SALT LAKE CITY — Being a child in Utah is better than being a child in almost every other state in the country, a new report shows.

According to the Annie E. Casey Foundation's annual Kids Count Data Book, a national and state-by-state report that includes key measures and statistical trends on the condition of America's children and families, Utah ranked fourth overall this year — a drop from third in last year's data book.

However, the Beehive State saw improvements in several major indicators studied in the report.

The data showed that infant mortality declined slightly from 5.2 to 5.1 per 1,000 live births between 2000 and 2007. And the teen death rate fell from 60 to 50 deaths per 100,000 youths during the same period.

The teen birth rate decreased from 38 to 36 per 1,000 female teens during the period. But the data showed the state's rate is also 9 percent higher than it was in 2005.

Lastly, the percentage of children in single-parent families fell from 21 percent to 18 percent between the 2000 and 2008 timeframe.

"By nearly any measure, Utah remains a great place for children," Karen Crompton, executive director of Voices for Utah Children — a statewide child advocacy organization, said.

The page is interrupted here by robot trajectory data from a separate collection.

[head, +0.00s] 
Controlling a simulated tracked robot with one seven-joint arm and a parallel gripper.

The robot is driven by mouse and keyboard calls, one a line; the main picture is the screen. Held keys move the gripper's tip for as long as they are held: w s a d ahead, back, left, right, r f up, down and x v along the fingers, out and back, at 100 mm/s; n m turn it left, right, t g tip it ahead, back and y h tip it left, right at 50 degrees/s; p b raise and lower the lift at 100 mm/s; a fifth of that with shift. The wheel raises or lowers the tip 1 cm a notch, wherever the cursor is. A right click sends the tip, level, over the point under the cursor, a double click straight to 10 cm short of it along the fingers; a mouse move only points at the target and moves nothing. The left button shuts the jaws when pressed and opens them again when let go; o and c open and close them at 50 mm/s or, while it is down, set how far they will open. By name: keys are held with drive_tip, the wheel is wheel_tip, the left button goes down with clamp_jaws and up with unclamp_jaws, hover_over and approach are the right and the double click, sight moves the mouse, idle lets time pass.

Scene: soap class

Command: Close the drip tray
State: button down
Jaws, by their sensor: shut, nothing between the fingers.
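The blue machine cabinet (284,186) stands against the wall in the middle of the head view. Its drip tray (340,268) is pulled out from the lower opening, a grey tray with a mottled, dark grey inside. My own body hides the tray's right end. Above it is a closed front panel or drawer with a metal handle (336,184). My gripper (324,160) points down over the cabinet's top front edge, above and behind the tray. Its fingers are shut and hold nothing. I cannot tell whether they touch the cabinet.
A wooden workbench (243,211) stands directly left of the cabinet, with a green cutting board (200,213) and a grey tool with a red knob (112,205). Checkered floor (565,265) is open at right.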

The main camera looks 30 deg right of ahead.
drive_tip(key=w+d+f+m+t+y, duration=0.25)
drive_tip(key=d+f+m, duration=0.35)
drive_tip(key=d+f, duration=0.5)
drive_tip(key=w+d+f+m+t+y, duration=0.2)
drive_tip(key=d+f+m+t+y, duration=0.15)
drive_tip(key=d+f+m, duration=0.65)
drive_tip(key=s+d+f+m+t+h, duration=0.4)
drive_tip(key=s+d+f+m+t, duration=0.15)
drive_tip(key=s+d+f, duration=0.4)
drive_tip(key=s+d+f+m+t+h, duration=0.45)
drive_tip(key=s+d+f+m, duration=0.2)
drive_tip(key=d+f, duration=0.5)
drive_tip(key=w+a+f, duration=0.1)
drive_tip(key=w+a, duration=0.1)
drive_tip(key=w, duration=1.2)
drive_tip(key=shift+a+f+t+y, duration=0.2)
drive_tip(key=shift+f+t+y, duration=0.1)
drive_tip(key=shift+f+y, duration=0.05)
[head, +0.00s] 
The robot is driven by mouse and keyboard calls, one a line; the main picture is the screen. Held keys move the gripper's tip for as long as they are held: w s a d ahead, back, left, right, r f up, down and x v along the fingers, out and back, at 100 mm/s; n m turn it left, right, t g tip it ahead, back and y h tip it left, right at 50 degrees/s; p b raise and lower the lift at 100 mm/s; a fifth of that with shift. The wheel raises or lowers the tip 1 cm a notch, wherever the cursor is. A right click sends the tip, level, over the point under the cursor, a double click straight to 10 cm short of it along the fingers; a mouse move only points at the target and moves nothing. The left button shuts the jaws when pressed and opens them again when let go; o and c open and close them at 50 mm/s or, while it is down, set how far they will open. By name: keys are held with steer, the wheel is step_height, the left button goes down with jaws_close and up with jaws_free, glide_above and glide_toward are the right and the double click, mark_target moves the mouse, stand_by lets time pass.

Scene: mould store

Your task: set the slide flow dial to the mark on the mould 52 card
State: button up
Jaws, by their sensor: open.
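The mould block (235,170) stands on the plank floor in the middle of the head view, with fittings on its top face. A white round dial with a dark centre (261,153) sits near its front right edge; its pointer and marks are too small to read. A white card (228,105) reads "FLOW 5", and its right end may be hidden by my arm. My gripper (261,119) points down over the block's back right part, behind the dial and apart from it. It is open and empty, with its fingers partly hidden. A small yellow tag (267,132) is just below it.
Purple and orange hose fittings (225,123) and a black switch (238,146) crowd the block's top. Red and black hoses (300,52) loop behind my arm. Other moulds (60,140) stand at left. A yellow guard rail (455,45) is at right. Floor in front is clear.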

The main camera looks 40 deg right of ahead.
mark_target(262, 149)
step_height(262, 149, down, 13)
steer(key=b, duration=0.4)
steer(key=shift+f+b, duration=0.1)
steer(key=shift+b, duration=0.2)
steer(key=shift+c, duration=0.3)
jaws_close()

"This year's Data Book reveals that Utah improved on four of the 10 measures affecting child well-being since 2000."

Yet on three other measures, conditions worsened for Utah's kids, she noted.

Utah's number of babies born at low birth weight increased slightly between 2000 and 2007 from 6.6 percent to 6.7 percent. In addition, the number of teens not in school or who did not graduate from high school rose from 6 percent to 7 percent between the 2000 and 2008 time period.

The percentage of Utah children in poverty rose from 10 percent to 11 percent during the same eight-year span.

On a positive note, Crompton said the state tied for first in the number of children living in families where their parent or parents had full-time, year-round employment.

In 2008, just 19 percent of Utah children lacked secure parental employment, well below the national rate of 27 percent, she said.

The top three states in this year's overall ranking were New Hampshire, Minnesota and Vermont, while the states with the lowest rankings were Arkansas, Louisiana and Mississippi. The rankings included the District of Columbia, U.S. Virgin Islands and Puerto Rico.

Despite the slight drop in rank, "the numbers paint a pretty good picture for Utah," Crompton said. "And we should all be happy about that."

She said the challenge going forward will be for advocates and policymakers to devise strategies that will help every child in the state to have a fair chance to grow up in a safe, nurturing environment.

Until then, she said, the state will still have much work to do.

"Our ability to progress as a state depends on the degree to which we can create opportunities for all children to succeed," Crompton said.